J’aimerais préciser que le côté dynamique de cette approche permet de répondre aux besoins de tous les enfants. Certains enfants à besoins particuliers demanderont peut-être une observation plus longue de la part de l’adulte afin de comprendre ce qui représente ou non un risque pour eux, mais ils vous surprendront assurément.
Personnellement, je suis la maman d’un petit garçon ayant un trouble de la coagulation dont mon évaluation du risque pour lui tiens compte de cette réalité, ce n’est qu’un facteur de plus à considérer et non un empêchement.
Si cette petite incursion dans l’univers du jeu risqué initié par l’enfant vous as donné le goût d’essayer, je vous partage un premier outil. Pour commencer à laisser de l’espace au jeu risqué dans son milieu ou sa famille, il y a deux questions à garder en tête:
– Quel est le risque de cette situation?
– Si le risque est trop grand, y-a-t-il des moyens que je peux prendre pour diminuer ce risque à un niveau acceptable ?

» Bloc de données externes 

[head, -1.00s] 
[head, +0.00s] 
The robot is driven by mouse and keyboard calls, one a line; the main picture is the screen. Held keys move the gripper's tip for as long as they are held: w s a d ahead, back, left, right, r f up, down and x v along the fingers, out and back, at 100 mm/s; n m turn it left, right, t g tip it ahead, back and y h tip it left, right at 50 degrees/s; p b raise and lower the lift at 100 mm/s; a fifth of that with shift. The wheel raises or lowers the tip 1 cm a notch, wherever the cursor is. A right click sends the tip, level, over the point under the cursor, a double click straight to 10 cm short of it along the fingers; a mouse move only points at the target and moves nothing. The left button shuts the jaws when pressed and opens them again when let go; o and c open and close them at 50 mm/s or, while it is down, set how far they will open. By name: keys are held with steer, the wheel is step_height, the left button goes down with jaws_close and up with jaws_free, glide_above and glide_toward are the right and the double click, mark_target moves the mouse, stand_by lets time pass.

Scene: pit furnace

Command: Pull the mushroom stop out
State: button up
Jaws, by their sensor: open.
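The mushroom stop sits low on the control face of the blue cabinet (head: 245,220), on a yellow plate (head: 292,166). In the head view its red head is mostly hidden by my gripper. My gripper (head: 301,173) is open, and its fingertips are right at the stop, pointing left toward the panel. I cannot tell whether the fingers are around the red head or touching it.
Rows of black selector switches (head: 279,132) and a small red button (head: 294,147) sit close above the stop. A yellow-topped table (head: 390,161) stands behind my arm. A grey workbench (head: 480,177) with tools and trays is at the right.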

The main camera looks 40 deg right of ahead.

Afin de vous donner un dernier exemple: jouer à cache-cache dans le noir dans une grande forêt sans délimitations claires est lié à un risque accru de se perdre (même pour des adultes!) ou de se blesser. En ajoutant des lampes de poches, des talkie-walkies et/ou la consigne de se cacher deux par deux et en choisissant une section clairement délimitée où jouer, le risque d’avoir du plaisir devient plus grand que le risque d’un incident. Et que dire des souvenirs qu’ils en garderont! 🙂
Pour conclure, je dois vous avouer que je rêve à un terme plus positif qui pourrait résumer tout ce qu’englobe le jeu dit risqué. Contrairement à ce semble annoncé son titre, je ne crois pas que le risque soit la partie la plus importante de ce type de gestion. J’aimerais qu’on en retienne plutôt la confiance: avoir confiance en l’enfant et ses initiatives, avoir confiance en notre capacité à gérer le risque, avoir confiance que le risque en vaut la chandelle. Si nous avons réussis, comme société à acquérir tant d’informations sur comment éliminer le risque, je crois que ça signifie que ces connaissances pourraient et devraient être réinvestis afin de trouver la juste balance entre risque et confiance.